The flip side is having such research staff means that academics then need to write grants that are suited to the skillset of the existing research staff n order to maintain their funding, rather than the research that the PI wants/needs to do. A case of the tail wagging the dog. The nature of research is that at some point topics pass their best-before-date and t that point all concerned have to move on. Encouraging strong researchers on T&R means that they can contribute to the success and stability of their department through multiple streams, and become PIs for their own research activity. Researchers who do not wish to teach do have the option of seeking research roles outside of universities.

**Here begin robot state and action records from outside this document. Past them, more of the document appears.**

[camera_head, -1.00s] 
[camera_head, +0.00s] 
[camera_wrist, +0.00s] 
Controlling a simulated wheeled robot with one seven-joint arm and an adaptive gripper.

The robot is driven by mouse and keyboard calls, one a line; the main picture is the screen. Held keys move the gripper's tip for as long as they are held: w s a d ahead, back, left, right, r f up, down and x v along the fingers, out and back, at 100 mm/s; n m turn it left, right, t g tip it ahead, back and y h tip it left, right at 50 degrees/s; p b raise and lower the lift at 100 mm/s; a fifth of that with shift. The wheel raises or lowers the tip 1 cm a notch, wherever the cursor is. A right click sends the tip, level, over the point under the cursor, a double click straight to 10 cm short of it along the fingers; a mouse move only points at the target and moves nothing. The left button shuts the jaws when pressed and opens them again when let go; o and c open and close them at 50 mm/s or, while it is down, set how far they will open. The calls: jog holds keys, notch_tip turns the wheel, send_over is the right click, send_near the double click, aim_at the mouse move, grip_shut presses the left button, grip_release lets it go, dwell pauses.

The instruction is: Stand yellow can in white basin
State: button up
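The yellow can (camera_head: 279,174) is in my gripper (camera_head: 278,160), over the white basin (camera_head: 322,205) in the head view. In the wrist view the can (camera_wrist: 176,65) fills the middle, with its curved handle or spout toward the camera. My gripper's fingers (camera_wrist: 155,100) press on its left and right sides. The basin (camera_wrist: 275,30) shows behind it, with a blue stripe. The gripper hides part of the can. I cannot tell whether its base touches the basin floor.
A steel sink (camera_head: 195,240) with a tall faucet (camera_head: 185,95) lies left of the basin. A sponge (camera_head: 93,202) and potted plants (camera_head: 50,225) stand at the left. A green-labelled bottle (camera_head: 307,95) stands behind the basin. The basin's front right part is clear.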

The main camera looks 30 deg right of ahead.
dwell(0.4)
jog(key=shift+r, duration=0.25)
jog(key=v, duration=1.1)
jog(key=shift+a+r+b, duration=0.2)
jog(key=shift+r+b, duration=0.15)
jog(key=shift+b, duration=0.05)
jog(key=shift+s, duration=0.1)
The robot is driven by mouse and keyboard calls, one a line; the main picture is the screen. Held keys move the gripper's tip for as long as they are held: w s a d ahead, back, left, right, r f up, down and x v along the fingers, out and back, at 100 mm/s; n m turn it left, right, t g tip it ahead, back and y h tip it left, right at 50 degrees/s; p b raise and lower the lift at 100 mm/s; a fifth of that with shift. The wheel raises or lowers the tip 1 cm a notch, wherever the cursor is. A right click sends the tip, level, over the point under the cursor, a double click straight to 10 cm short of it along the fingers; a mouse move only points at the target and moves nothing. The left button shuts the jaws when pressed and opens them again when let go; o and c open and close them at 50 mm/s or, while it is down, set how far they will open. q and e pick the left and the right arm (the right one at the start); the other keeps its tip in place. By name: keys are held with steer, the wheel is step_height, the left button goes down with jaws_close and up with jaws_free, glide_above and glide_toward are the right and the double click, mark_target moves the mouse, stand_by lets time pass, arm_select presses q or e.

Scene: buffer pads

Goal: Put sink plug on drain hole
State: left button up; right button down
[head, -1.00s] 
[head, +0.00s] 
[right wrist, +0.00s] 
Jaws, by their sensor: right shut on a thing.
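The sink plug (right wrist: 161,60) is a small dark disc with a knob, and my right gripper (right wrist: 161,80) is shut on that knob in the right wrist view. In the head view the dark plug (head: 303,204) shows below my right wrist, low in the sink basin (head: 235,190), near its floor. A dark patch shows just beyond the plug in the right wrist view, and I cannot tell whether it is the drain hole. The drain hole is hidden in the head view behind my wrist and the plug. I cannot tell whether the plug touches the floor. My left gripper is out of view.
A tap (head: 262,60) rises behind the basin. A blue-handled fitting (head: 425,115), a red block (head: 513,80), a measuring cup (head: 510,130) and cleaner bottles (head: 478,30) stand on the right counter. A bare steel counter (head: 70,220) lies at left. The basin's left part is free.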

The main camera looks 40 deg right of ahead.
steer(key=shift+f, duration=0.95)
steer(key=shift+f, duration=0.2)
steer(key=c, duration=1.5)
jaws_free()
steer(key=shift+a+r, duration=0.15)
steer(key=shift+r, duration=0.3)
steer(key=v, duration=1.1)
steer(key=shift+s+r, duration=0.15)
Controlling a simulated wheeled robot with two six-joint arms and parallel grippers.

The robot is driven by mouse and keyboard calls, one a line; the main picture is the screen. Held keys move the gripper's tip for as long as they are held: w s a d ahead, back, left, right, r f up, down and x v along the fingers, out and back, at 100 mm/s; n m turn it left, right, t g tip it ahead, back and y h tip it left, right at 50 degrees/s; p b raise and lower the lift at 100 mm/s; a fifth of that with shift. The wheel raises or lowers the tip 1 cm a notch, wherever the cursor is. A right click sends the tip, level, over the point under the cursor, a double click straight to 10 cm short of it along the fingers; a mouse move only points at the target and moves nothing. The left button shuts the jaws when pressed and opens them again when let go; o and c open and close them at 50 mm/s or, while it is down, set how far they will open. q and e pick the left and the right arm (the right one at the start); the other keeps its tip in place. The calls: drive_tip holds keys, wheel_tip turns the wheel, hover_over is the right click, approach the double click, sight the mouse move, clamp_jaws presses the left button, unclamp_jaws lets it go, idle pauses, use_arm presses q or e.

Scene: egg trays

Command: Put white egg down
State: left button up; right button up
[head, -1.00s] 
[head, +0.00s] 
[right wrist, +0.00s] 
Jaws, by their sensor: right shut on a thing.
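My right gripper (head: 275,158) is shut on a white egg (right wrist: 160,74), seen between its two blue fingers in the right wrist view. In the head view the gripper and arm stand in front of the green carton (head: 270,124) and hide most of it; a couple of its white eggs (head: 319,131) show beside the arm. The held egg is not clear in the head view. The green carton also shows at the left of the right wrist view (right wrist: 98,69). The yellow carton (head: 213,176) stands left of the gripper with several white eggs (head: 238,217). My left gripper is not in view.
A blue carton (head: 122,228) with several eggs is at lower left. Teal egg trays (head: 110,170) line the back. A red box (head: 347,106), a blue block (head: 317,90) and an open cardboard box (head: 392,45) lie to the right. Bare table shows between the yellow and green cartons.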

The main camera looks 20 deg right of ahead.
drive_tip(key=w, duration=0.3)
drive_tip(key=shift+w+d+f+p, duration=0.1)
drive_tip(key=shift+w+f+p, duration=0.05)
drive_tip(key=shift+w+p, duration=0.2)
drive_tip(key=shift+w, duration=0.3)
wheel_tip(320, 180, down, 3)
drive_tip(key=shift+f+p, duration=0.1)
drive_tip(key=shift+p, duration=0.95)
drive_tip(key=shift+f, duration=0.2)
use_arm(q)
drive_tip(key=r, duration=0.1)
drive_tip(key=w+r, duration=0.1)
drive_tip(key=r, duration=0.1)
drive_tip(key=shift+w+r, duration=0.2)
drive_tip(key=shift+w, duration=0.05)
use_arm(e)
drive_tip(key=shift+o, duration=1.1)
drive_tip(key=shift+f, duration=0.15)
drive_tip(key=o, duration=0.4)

I think this is a very narrow consideration of the value that research adds to a university. It is however an unfortunately one that senior administrators commonly adopt. Bear in mind that the credibility of a university, that enables it to attracts a significant volume of fee pay students (including international ones), essential flows from its research excellence. Thus the output of R only staff contribute to income derived from T only activities. Of course, senior University administrators would have you believe that T income supplements the deficit activity of R!
The sad fact is no body values experience and universities are chronically under funded. The cap on tuition fees for going on 10 years is crippling universities that are not independently wealthy (Oxbridge etc). If you look back 20 years research intensive universities had SOs and SSOs in hard science departments. These positions provided career progression for researchers that could not or would not move into lecturing roles. Now what happens is experienced post docs eventually leave academia because funding bodies won't employ them as the salaries are higher than a newly minted PhD (no value for experience). This creates a knock on effect as the PhD students realise there is no serious career path because the chances of becoming a PI are slim and the salaries don't justify the stress.. So in my experience most PhD students leave academia immediately. If the precarity situation is not resolved there won't be any post docs in academia in 10 years time.

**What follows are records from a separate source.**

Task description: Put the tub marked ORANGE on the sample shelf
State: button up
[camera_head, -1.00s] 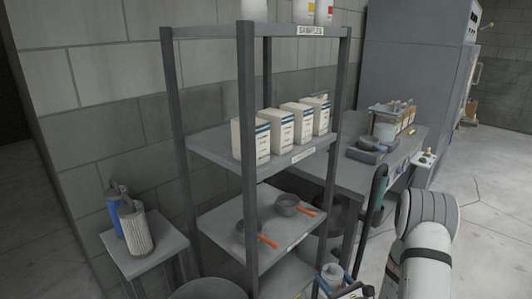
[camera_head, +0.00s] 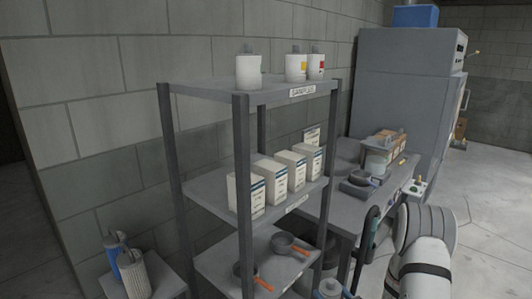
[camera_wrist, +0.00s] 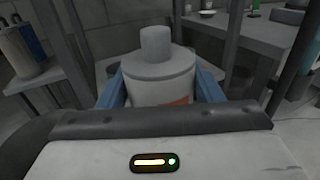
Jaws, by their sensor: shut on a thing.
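My gripper (camera_wrist: 160,92) is shut on a pale tub (camera_wrist: 156,68) with a narrower cap. Its blue fingers press on both sides. An orange patch shows low on the tub's front; no word is readable. In the head view the tub's top (camera_head: 329,288) shows at the bottom edge, low in front of the rack's right side. The sample shelf (camera_head: 205,92) is the rack's top board, with a SAMPLES label on its front edge. Three white tubs stand on it: a left one (camera_head: 249,72) with no coloured mark visible, one with yellow (camera_head: 296,68) and one with red (camera_head: 316,67).
White boxes (camera_head: 271,180) fill part of the middle shelf; pans with orange handles (camera_head: 289,244) lie below. A side table (camera_head: 165,275) with bottles is at left, a workbench (camera_head: 345,200) at right. The sample shelf's front between left and yellow tubs looks clear.

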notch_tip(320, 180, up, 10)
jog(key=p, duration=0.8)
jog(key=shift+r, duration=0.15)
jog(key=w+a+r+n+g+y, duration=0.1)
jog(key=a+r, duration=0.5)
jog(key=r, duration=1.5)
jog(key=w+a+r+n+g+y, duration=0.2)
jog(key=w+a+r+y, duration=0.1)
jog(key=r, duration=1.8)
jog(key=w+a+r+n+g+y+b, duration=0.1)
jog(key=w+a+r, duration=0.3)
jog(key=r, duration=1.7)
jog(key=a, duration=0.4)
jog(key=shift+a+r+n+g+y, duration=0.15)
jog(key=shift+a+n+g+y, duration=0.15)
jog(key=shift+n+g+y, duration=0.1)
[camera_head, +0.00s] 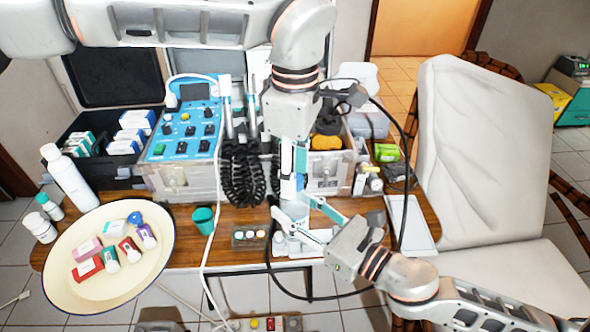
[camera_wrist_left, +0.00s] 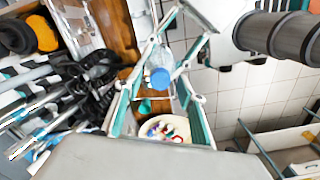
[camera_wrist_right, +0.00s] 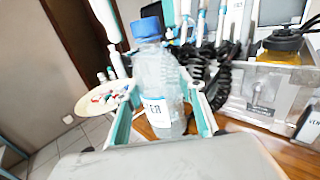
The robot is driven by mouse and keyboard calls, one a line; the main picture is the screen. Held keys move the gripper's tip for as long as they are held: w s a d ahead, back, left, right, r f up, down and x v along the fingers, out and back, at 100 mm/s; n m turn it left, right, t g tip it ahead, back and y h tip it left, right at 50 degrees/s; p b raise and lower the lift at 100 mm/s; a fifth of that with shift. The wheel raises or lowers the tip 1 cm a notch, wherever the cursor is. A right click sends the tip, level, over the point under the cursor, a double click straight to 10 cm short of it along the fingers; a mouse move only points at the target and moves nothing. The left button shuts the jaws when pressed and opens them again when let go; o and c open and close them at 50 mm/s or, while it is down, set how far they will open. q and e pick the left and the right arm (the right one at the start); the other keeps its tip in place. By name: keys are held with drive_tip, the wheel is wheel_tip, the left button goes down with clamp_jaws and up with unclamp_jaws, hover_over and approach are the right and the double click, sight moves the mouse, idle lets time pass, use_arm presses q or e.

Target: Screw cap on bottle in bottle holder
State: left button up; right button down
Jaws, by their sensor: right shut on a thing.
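A clear bottle (camera_wrist_right: 158,85) with a label stands between the fingers of my right gripper (camera_wrist_right: 165,110), which is shut on its body. A blue cap (camera_wrist_right: 145,28) sits at the bottle's top; whether it is threaded on cannot be told. In the left wrist view the cap (camera_wrist_left: 160,77) lies between the fingers of my left gripper (camera_wrist_left: 158,105), which is open with gaps on both sides. In the head view the bottle (camera_head: 288,187) is partly hidden under my left gripper. The white bottle holder (camera_head: 296,244) is below it; the bottle's base is not clearly visible.
A cream basin (camera_head: 120,285) with several small boxes is at the left. A teal cup (camera_head: 203,219) and a small tray of vials (camera_head: 249,236) stand near the front edge. A blue control unit (camera_head: 185,130) and coiled black hoses (camera_head: 240,172) are behind. A white chair (camera_head: 480,150) is right.

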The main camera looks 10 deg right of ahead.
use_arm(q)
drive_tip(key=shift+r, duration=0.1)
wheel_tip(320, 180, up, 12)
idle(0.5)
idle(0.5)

I've not render come across an SO or SSO employed of a permanent contract in British University department (I've known plenty at university attached research institutes mind). And the problem for postdocs wanting to stay long term is worse than cost. I regularly cost postdocs in frants towards the top of the postdoc scale, withiyt complaint from funders. But some PIs want to hire postdocs who are ambitious and driven, who have the motivation to climb, and do whatever it takes to get there, because these people are much easier to exploit. They will work the long hours and weekends. They will finish projects unrelated to their job for an authorship outside work hours. To some PIs, a postdocs that has not move up to a PI position after 2-3 contracts has proved themselves either insufficiently, motivated, or insufficiently talented.

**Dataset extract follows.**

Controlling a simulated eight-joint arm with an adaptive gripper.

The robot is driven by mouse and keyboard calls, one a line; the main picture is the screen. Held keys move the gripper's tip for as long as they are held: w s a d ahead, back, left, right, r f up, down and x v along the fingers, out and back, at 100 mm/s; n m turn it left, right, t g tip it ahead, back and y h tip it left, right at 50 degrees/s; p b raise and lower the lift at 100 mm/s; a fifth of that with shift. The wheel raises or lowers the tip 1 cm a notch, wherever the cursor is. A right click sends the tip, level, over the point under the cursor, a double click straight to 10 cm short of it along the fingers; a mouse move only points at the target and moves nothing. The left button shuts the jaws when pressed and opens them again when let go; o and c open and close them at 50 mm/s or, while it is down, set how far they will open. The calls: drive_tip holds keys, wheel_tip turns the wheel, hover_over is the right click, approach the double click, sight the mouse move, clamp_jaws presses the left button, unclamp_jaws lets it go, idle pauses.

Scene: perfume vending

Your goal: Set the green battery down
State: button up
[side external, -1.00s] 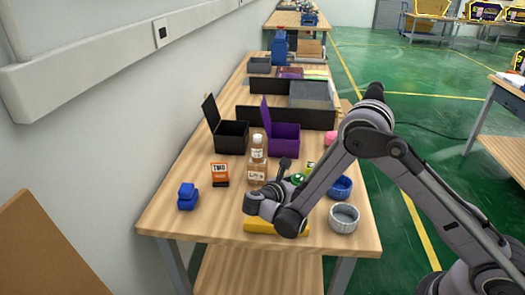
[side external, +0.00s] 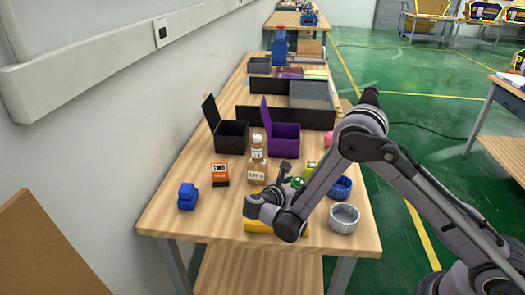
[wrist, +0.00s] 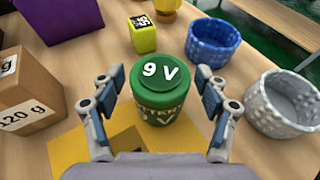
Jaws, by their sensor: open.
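The green battery (wrist: 158,92), a round can marked "9 V", stands upright between my fingers in the wrist view. My gripper (wrist: 160,90) is open, with one finger on each side of the battery and gaps visible beside it. In the side external view, a small part of the green battery (side external: 297,183) shows beside my gripper (side external: 287,180), and my wrist hides the rest. The battery is at the far edge of a yellow pad (wrist: 85,152); I cannot tell exactly what its base rests on.
A blue basket (wrist: 212,42) and a grey basket (wrist: 284,104) stand to the right. A yellow-green box (wrist: 143,35) is behind the battery. A brown box (wrist: 27,92) and an open purple box (wrist: 62,15) are left. Bare wood lies between them.

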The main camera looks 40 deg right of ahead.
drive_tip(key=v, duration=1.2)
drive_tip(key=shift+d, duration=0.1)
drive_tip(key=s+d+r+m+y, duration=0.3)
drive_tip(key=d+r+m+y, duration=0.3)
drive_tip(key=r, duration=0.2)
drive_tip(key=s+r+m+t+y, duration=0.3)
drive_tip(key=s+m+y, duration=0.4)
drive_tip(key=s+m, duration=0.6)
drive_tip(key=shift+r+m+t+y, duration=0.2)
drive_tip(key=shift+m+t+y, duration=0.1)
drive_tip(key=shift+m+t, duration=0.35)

Yes it is unfortunately the truth ( as per David Palfreymans comment above) that research in universities is entirely a loss making activity. I sympathise with the author but she also basically explains the problem in her own article; she was employed on a series of contracts dependent on short term external funding. To be made permanent would have required the university to take on the risk of hiring her on a permanent basis when there was no certain source of future associated income to pay for her post. The university decided ( rightly or wrongly ) that it was not worth the risk. The author sounds skilled and capable, including capable of raising contracts. She could consider joining the ( swelling) ranks of self employed expert consultants and independent researchers. She would be taking the risk on herself of course but for truly experienced people this can be a viable alternative and also can turn out to be more rewarding than being on the internal university treadmill. Often considerably better paid as well... certainly a viable option for someone with expertise in public policy, who could operate with low overheads. Less viable for eg a lab based researcher.
We do have a very small number of research only full professors. These people were brought in at an already senior level (reader or senior research fellow - equivalent to senior lecturer or associate professor) on there own funding they had personally secured. Permanence only came after they had brought in several 10s of millions in research funding.
As a fully grant-funded research professor I understand the hardships, but this is my chosen career. What does irk me, however, are the people who get promoted to a tenured position - by hook or by crook - then "take their foot off the gas" knowing that they have a job for life. Why can't the same rules be applied to all senior staff?
Thanks - an important article which points to the extent to which UK universities do not value their own staff or their expertise. The other side to the coin is that permanent teaching roles (which are only as 'permanent' as the next student recruitment cycle) increasingly offer little time for research apart from short term externally funded projects, and staff with decades of teaching experience are little valued either. Research in UK universities is now largely an activity (one of many) carried out for free by staff in their spare time, for which their employers claim credit.